• [Data excerpts]
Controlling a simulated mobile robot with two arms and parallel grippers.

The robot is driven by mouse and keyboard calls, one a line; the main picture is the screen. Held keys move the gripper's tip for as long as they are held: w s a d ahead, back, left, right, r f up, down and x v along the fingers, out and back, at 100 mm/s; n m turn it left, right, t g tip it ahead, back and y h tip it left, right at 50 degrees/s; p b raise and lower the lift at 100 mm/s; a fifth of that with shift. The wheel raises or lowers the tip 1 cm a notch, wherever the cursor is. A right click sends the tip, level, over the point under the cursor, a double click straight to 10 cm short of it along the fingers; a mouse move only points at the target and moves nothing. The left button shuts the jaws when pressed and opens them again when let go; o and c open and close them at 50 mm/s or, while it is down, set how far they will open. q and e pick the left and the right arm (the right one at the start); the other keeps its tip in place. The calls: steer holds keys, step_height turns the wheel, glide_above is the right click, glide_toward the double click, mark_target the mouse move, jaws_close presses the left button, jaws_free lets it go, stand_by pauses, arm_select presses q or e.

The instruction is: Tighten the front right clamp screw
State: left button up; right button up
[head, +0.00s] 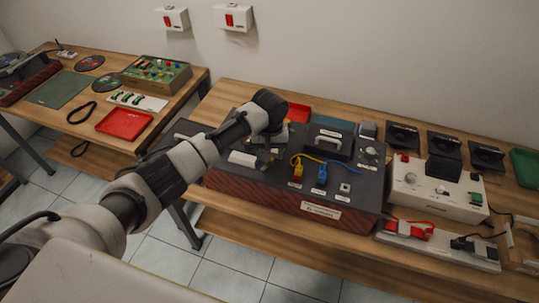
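My left arm reaches in from the left over a large box unit (330,217) with a dark top panel and a reddish patterned front. My left gripper (266,139) is at the left part of that panel, among small metal and pale parts. Its fingers are too small and too covered by my wrist to tell whether they are open or shut. A pale block (243,159) lies just left of it. I cannot make out the front right clamp screw; the clamp area is small and partly hidden by my arm. My right gripper is not in view.
Yellow (297,171) and blue (322,174) connectors with cables, a black handle (328,143) and a dial (371,152) are on the panel. A white unit (437,189) stands to the right. A red tray (124,123) is on the left table. A gap separates the tables.

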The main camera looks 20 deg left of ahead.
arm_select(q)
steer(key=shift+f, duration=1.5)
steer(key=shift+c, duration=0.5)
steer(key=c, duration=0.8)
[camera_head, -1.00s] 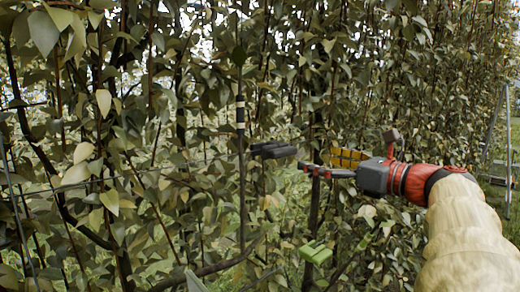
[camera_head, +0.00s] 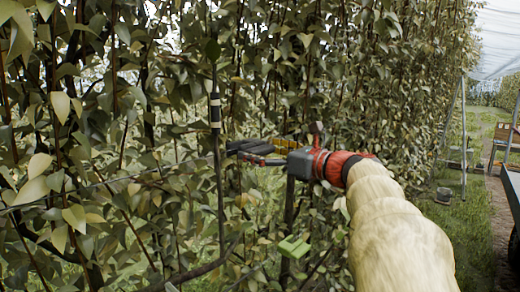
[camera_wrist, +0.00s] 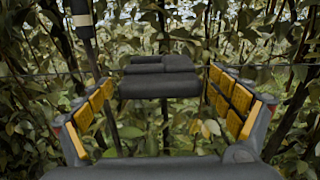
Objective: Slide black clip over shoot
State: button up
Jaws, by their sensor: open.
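The black clip (camera_head: 243,146) sits at the height of a thin wire, just right of the shoot. In the wrist view the black clip (camera_wrist: 160,78) lies between and slightly beyond my finger ends, with gaps on both sides. My gripper (camera_head: 268,152) reaches in from the right, open, with yellow pads; its fingers overlap the clip's right end in the head view. The upright dark shoot (camera_head: 216,160) has a black band with pale rings above the clip's level. In the wrist view the shoot (camera_wrist: 87,50) stands left of the clip, apart from it.
The thin wire (camera_wrist: 45,75) crosses the wrist view behind the clip. Dense leaves and stems fill the left and middle. A ladder (camera_head: 463,130) and a grassy lane (camera_head: 470,235) lie at the right.

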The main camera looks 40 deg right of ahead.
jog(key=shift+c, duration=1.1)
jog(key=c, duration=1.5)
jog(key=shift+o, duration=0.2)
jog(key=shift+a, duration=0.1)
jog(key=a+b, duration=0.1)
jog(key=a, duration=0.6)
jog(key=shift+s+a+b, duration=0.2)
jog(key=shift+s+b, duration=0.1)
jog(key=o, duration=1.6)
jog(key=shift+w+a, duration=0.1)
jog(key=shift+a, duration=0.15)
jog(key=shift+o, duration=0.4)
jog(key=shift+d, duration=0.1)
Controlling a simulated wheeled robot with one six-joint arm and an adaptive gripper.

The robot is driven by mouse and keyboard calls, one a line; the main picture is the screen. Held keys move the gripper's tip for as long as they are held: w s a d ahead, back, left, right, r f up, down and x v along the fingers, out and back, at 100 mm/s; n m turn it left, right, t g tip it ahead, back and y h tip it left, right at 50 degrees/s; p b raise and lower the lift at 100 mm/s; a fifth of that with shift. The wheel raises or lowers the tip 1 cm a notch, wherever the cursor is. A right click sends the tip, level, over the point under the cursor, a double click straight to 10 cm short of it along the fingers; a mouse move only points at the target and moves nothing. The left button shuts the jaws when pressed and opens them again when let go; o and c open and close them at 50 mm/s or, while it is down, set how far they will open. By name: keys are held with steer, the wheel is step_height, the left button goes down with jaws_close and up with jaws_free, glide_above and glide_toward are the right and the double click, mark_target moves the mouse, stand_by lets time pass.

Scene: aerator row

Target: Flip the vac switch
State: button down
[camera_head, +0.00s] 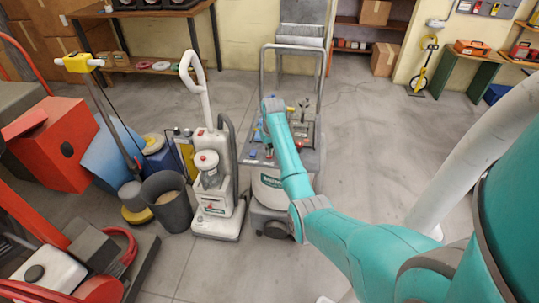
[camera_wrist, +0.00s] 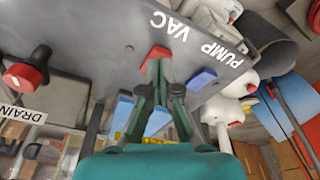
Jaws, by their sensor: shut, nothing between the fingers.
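The vac switch (camera_wrist: 158,53) is a small red rocker on a dark grey panel (camera_wrist: 115,45), beside the white VAC label (camera_wrist: 170,25) in the wrist view. My gripper (camera_wrist: 160,66) is shut and empty, its dark green fingertips right at the red rocker and covering part of it. I cannot tell whether they touch it or which way it is tipped. A blue switch (camera_wrist: 202,78) sits by the PUMP label (camera_wrist: 222,54), just right of the fingers. In the head view, my arm reaches over the grey wheeled machine (camera_head: 268,190); my fingers cannot be made out there.
A red knob (camera_wrist: 22,75) stands out near the DRAIN label (camera_wrist: 17,114). In the head view, a white upright cleaner (camera_head: 209,180) and a dark bucket (camera_head: 167,200) stand left of the machine. The floor to its right is clear.

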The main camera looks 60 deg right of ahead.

• [Goal of the exercise] Skip the pictures and print each record exactly as it stands.

• [Finished exercise]
Controlling a simulated mobile robot with two arms and parallel grippers.

The robot is driven by mouse and keyboard calls, one a line; the main picture is the screen. Held keys move the gripper's tip for as long as they are held: w s a d ahead, back, left, right, r f up, down and x v along the fingers, out and back, at 100 mm/s; n m turn it left, right, t g tip it ahead, back and y h tip it left, right at 50 degrees/s; p b raise and lower the lift at 100 mm/s; a fifth of that with shift. The wheel raises or lowers the tip 1 cm a notch, wherever the cursor is. A right click sends the tip, level, over the point under the cursor, a double click straight to 10 cm short of it along the fingers; a mouse move only points at the target and moves nothing. The left button shuts the jaws when pressed and opens them again when let go; o and c open and close them at 50 mm/s or, while it is down, set how far they will open. q and e pick the left and the right arm (the right one at the start); the other keeps its tip in place. The calls: steer holds keys, step_height turns the wheel, glide_above is the right click, glide_toward the double click, mark_target the mouse move, jaws_close presses the left button, jaws_free lets it go, stand_by pauses, arm_select presses q or e.

The instruction is: Tighten the front right clamp screw
State: left button up; right button up
[head, +0.00s] 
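My left arm reaches in from the left over a large box unit (330,217) with a dark top panel and a reddish patterned front. My left gripper (266,139) is at the left part of that panel, among small metal and pale parts. Its fingers are too small and too covered by my wrist to tell whether they are open or shut. A pale block (243,159) lies just left of it. I cannot make out the front right clamp screw; the clamp area is small and partly hidden by my arm. My right gripper is not in view.
Yellow (297,171) and blue (322,174) connectors with cables, a black handle (328,143) and a dial (371,152) are on the panel. A white unit (437,189) stands to the right. A red tray (124,123) is on the left table. A gap separates the tables.

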The main camera looks 20 deg left of ahead.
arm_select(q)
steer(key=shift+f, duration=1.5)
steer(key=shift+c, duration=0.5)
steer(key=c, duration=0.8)
[camera_head, -1.00s] 
[camera_head, +0.00s] 
[camera_wrist, +0.00s] 
Objective: Slide black clip over shoot
State: button up
Jaws, by their sensor: open.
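The black clip (camera_head: 243,146) sits at the height of a thin wire, just right of the shoot. In the wrist view the black clip (camera_wrist: 160,78) lies between and slightly beyond my finger ends, with gaps on both sides. My gripper (camera_head: 268,152) reaches in from the right, open, with yellow pads; its fingers overlap the clip's right end in the head view. The upright dark shoot (camera_head: 216,160) has a black band with pale rings above the clip's level. In the wrist view the shoot (camera_wrist: 87,50) stands left of the clip, apart from it.
The thin wire (camera_wrist: 45,75) crosses the wrist view behind the clip. Dense leaves and stems fill the left and middle. A ladder (camera_head: 463,130) and a grassy lane (camera_head: 470,235) lie at the right.

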The main camera looks 40 deg right of ahead.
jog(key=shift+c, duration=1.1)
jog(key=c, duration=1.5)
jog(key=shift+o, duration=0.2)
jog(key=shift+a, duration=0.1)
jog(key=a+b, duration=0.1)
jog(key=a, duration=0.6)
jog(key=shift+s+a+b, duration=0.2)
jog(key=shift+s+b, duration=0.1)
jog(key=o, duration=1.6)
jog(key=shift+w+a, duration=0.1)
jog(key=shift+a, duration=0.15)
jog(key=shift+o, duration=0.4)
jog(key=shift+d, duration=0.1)
Controlling a simulated wheeled robot with one six-joint arm and an adaptive gripper.

The robot is driven by mouse and keyboard calls, one a line; the main picture is the screen. Held keys move the gripper's tip for as long as they are held: w s a d ahead, back, left, right, r f up, down and x v along the fingers, out and back, at 100 mm/s; n m turn it left, right, t g tip it ahead, back and y h tip it left, right at 50 degrees/s; p b raise and lower the lift at 100 mm/s; a fifth of that with shift. The wheel raises or lowers the tip 1 cm a notch, wherever the cursor is. A right click sends the tip, level, over the point under the cursor, a double click straight to 10 cm short of it along the fingers; a mouse move only points at the target and moves nothing. The left button shuts the jaws when pressed and opens them again when let go; o and c open and close them at 50 mm/s or, while it is down, set how far they will open. By name: keys are held with steer, the wheel is step_height, the left button goes down with jaws_close and up with jaws_free, glide_above and glide_toward are the right and the double click, mark_target moves the mouse, stand_by lets time pass.

Scene: aerator row

Target: Flip the vac switch
State: button down
[camera_head, +0.00s] 
[camera_wrist, +0.00s] 
Jaws, by their sensor: shut, nothing between the fingers.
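The vac switch (camera_wrist: 158,53) is a small red rocker on a dark grey panel (camera_wrist: 115,45), beside the white VAC label (camera_wrist: 170,25) in the wrist view. My gripper (camera_wrist: 160,66) is shut and empty, its dark green fingertips right at the red rocker and covering part of it. I cannot tell whether they touch it or which way it is tipped. A blue switch (camera_wrist: 202,78) sits by the PUMP label (camera_wrist: 222,54), just right of the fingers. In the head view, my arm reaches over the grey wheeled machine (camera_head: 268,190); my fingers cannot be made out there.
A red knob (camera_wrist: 22,75) stands out near the DRAIN label (camera_wrist: 17,114). In the head view, a white upright cleaner (camera_head: 209,180) and a dark bucket (camera_head: 167,200) stand left of the machine. The floor to its right is clear.

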The main camera looks 60 deg right of ahead.

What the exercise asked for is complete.